The end of the recruitment process marks the beginning of a collegiate sports career, which can have various benefits and drawbacks. Martin explained how her social life and personal time is impacted by her commitment to varsity rowing. 

“I wake up very early and workout and then go to class, and then go back down to the boathouse later,” Martin said. “I can’t really stay up super late with my friends.” 

Lee acknowledged that being an athlete creates a very different Dartmouth experience from those who do not play a sport. 

“It’s an experience that so many people want to have, and I am very appreciative of the opportunity,” Lee said. “But I will say that because baseball takes so much of my personal time, I don’t have much personal time to get along with non-athlete friends, or participate in a club or anything like that, so that kind of limits my Dartmouth experience.”

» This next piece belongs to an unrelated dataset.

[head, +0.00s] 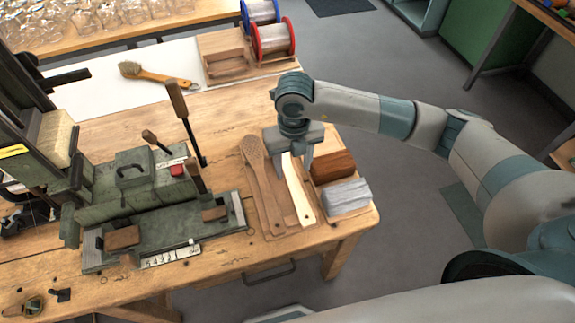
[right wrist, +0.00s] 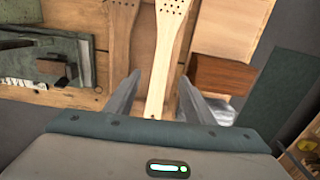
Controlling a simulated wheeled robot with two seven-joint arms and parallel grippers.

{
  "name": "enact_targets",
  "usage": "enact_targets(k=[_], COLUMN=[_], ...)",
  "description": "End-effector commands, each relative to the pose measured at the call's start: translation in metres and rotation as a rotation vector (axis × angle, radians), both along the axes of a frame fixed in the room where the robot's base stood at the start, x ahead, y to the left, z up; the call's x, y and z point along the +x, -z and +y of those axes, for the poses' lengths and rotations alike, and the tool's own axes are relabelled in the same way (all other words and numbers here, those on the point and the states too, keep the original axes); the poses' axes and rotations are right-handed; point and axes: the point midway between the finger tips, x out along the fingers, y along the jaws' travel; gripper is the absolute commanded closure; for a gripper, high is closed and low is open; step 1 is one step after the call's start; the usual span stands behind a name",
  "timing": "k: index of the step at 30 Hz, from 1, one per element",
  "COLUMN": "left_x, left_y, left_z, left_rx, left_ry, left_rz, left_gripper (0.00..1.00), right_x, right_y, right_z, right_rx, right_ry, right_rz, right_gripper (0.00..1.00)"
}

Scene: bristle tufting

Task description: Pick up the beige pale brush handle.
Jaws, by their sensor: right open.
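The beige pale brush handle (head: 299,192) lies on a wooden tray (head: 278,228) on the workbench, beside a darker brown brush handle (head: 262,185). In the right wrist view the pale handle (right wrist: 165,60) runs down between my right gripper's fingers (right wrist: 157,95), its drilled head at the top. My right gripper (head: 296,165) is open and points down over the pale handle; it hides part of it in the head view. I cannot tell whether the fingers touch it. My left gripper is not in view.
A reddish-brown block (head: 333,166) and a grey block (head: 346,196) sit just right of the handles. A green machine (head: 140,205) with levers stands to the left. Wire spools (head: 273,38) and a finished brush (head: 155,75) lie farther back.

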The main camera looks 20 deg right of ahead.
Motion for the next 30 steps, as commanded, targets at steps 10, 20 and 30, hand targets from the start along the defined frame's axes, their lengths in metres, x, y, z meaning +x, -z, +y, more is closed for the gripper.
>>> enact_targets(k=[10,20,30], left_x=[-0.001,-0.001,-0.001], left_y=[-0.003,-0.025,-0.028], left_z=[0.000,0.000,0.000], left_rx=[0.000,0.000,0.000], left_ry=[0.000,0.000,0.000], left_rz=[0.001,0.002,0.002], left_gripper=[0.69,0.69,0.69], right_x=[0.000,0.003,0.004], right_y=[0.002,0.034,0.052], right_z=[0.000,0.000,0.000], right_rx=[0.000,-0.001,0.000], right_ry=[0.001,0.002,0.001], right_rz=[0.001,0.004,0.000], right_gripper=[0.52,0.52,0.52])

Despite student-athletes’ personal time constraints due to practices and games, some athletes shared that the pros of being a student athlete at Dartmouth certainly outweigh any cons. 

“I think that having four years to be really fit, and contribute not only to a team culture, but also to the speed of our boats is really cool, and I’ll cherish that for my whole life,” Martin said. 

For Lee, he said he takes pride in representing his school on the field.

“The fact that I get to represent this school, wearing the uniform that says Dartmouth across my chest every single day, is a huge honor to me,” Lee said.